On the Southern side, surely one of the most interesting German figures was JEB Stuart's aide, Major Johann August Heinrich Heros Von Borcke. A tall, handsome blond young man in the German ideal, Von Borcke came from an old Prussian military family of the titled nobility. Serving in the Second Brandenburg Regiment of Dragoons at the time the Civil War began, either from boredom with garrison duty or due to an argument with his father, young Heros departed for the Confederacy, landing in Charleston, South Carolina, in May 1862. Introduced to JEB Stuart by Confederate Secretary of War George Randolph, Von Borcke quickly became a dear friend of the equally young Confederate cavalier, and from then on the Prussian was rarely far from Stuart's side. Despite a regrettable tendency to ascribe to himself a number of exploits which were actually the actions of others, Von Borcke's writings about his year on Stuart's staff and subsequent adventures in Virginia following his near-fatal wounding in June 1863 are entertaining and fill in a number of historical gaps. He was beloved and admired by his Confederate comrades.

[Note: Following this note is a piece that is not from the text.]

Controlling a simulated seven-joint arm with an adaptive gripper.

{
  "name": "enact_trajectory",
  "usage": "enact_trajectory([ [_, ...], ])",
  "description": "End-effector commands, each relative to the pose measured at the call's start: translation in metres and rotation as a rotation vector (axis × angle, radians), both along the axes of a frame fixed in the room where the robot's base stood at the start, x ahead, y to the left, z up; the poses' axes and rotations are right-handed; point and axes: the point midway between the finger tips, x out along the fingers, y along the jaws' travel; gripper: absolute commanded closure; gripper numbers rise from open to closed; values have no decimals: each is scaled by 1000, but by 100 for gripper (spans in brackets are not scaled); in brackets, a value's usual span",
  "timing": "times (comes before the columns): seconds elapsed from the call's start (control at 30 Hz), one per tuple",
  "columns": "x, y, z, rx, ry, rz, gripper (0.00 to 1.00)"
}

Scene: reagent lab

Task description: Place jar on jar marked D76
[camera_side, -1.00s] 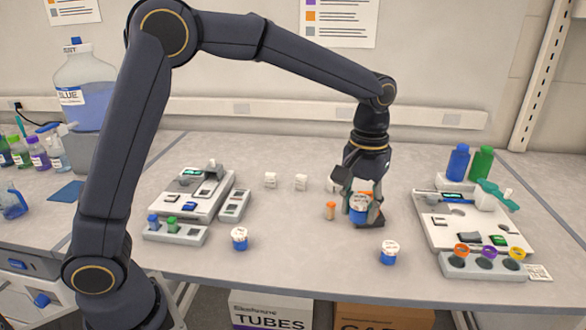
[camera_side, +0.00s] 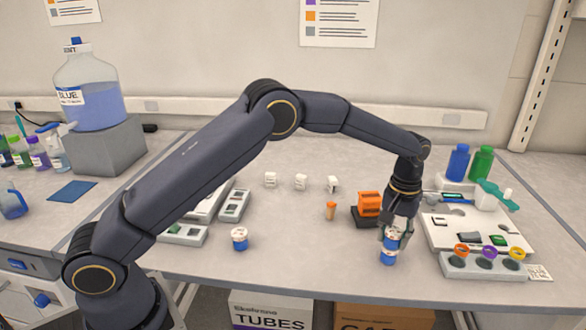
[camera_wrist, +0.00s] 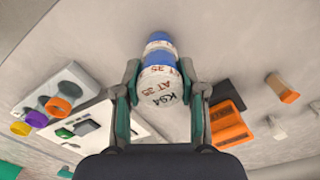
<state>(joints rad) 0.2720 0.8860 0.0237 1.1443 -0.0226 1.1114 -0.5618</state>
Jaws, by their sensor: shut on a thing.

Von Borcke returned to Prussia and served his native land in a war with Austria in 1866; to his amusement and pleasure, the famous Austrian military genius Helmuth von Moltke greeted him with the words, "Are you not the American?" Forced to an early retirement in 1867 due to a Yankee bullet he still carried in his lung, Von Borcke married and had three sons. When he inherited a castle and estate at Giesenbrugge, it was his delight to fly the Confederate flag from its battlements. He died in 1895, reminiscing fondly about his days as a Confederate right up to the end.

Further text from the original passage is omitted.